Using the data below, return the stretch from the line that contains "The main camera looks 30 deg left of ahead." through the line that contains "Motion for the", both included, exactly as it stands and nothing beyond it.

++++ Exercise materials

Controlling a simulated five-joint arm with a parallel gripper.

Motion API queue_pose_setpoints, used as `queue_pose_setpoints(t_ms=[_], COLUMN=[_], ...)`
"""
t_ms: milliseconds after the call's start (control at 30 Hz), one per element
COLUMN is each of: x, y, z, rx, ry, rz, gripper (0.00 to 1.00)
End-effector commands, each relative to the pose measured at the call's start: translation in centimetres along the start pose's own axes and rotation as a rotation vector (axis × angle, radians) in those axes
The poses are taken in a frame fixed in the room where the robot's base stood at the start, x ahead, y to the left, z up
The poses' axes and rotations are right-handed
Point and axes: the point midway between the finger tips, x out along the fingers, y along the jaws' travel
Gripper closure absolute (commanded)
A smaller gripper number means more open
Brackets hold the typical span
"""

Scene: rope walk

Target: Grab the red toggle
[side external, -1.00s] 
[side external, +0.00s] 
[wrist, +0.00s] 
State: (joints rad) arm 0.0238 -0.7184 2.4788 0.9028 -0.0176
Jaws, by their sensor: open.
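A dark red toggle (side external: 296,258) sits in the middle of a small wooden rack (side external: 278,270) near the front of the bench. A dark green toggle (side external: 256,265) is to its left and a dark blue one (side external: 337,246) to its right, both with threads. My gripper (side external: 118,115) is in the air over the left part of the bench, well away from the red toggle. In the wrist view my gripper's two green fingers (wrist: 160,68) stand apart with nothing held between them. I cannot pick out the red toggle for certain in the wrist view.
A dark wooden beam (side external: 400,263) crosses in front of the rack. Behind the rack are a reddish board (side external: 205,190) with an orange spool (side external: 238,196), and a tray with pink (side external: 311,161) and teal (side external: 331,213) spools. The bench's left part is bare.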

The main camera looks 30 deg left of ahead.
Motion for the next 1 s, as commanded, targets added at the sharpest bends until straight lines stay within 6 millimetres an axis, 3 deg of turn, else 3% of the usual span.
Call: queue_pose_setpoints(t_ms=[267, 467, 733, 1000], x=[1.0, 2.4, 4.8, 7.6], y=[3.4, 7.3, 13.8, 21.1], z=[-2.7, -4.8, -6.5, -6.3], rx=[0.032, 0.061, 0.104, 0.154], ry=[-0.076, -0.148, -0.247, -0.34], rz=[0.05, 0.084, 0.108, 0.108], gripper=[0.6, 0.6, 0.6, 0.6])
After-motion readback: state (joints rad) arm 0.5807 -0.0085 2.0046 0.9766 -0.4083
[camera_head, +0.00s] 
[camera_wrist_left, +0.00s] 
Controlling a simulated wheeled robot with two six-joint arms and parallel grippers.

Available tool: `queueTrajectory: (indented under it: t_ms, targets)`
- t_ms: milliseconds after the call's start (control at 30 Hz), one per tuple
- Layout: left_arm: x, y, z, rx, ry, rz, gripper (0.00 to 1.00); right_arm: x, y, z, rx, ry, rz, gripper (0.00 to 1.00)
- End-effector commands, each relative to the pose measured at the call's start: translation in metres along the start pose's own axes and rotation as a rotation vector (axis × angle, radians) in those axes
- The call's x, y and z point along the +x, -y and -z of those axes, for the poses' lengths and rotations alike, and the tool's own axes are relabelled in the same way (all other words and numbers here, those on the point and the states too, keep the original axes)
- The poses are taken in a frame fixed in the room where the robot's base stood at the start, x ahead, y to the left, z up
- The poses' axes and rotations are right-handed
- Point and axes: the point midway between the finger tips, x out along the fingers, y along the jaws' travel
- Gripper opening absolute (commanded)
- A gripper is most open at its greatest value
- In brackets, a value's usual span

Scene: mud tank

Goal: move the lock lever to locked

++++++++

Exercise solution
The main camera looks 30 deg left of ahead.
Motion for the next 1 s, as commanded, targets added at the sharpest bends until straight lines stay within 6 millimetres an axis, 3 deg of turn, else 3% of the usual span.

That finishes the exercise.